**The problem:**
Using the data below, copy every line that contains the word "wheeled".

* start Given information *

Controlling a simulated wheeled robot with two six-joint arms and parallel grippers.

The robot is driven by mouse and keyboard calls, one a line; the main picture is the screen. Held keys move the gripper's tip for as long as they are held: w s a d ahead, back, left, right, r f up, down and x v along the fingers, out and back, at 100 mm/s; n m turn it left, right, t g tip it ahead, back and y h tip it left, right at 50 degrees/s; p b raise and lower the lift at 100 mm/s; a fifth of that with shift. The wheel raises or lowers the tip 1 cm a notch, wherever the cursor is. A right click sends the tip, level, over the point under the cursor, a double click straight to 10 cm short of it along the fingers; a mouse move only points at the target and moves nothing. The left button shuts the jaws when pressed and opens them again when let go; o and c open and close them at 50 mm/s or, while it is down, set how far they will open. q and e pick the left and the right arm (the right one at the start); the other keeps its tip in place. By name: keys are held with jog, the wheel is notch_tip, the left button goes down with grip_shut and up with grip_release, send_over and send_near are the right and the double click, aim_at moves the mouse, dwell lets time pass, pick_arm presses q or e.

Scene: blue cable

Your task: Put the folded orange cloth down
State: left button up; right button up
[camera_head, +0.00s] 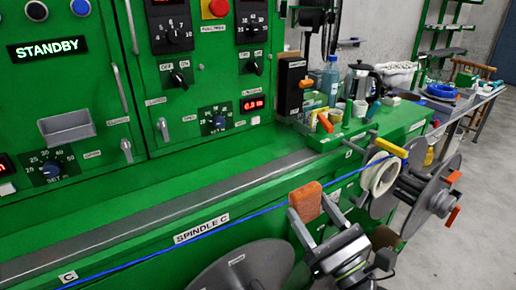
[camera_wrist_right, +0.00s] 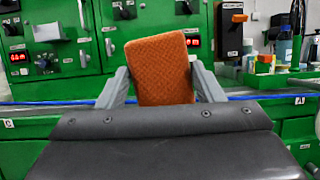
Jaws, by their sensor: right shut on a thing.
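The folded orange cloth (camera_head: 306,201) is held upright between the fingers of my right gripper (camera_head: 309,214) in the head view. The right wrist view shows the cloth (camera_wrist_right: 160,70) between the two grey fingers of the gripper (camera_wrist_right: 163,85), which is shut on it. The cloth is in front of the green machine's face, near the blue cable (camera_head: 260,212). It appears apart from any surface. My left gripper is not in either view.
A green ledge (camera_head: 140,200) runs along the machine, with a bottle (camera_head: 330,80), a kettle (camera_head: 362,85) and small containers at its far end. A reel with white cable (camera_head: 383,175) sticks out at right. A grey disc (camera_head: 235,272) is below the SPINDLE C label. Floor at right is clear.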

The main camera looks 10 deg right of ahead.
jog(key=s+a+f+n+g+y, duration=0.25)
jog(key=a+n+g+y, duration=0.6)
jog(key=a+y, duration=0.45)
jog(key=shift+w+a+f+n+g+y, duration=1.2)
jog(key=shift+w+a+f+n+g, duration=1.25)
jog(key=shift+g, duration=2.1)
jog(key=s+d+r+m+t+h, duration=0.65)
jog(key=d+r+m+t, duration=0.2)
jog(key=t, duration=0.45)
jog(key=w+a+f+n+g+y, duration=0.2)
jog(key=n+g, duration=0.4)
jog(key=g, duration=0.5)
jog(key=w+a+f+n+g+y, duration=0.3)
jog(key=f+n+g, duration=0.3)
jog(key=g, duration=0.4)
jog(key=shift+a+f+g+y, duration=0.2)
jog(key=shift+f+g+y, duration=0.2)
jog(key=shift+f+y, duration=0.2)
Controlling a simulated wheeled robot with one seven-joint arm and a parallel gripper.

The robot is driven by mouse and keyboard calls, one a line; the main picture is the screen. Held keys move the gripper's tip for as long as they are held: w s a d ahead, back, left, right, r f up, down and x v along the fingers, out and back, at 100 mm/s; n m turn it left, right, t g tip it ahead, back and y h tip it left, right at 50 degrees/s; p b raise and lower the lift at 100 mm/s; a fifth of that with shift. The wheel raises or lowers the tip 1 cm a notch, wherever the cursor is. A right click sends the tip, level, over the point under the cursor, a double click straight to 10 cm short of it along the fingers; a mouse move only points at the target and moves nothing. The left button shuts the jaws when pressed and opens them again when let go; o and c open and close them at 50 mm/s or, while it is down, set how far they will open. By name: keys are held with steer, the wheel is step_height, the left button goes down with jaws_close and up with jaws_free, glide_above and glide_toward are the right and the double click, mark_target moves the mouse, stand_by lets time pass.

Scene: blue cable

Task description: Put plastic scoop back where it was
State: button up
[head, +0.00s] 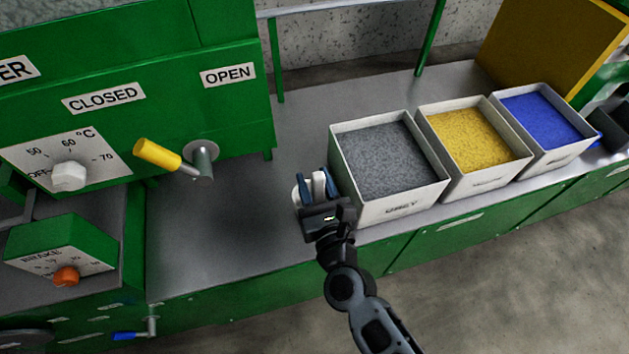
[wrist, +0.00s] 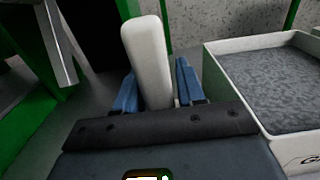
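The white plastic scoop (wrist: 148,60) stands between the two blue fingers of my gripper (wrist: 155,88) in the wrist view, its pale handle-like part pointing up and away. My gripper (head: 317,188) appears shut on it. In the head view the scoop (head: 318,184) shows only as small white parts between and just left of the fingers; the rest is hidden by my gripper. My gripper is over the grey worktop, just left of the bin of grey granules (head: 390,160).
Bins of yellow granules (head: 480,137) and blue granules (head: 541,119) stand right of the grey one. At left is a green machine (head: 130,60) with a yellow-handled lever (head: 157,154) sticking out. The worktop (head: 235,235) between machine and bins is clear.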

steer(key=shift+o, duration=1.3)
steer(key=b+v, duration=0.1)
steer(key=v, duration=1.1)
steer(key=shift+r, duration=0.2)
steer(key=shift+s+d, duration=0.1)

* end Given information *

**Response to the task:**
Controlling a simulated wheeled robot with two six-joint arms and parallel grippers.
Controlling a simulated wheeled robot with one seven-joint arm and a parallel gripper.

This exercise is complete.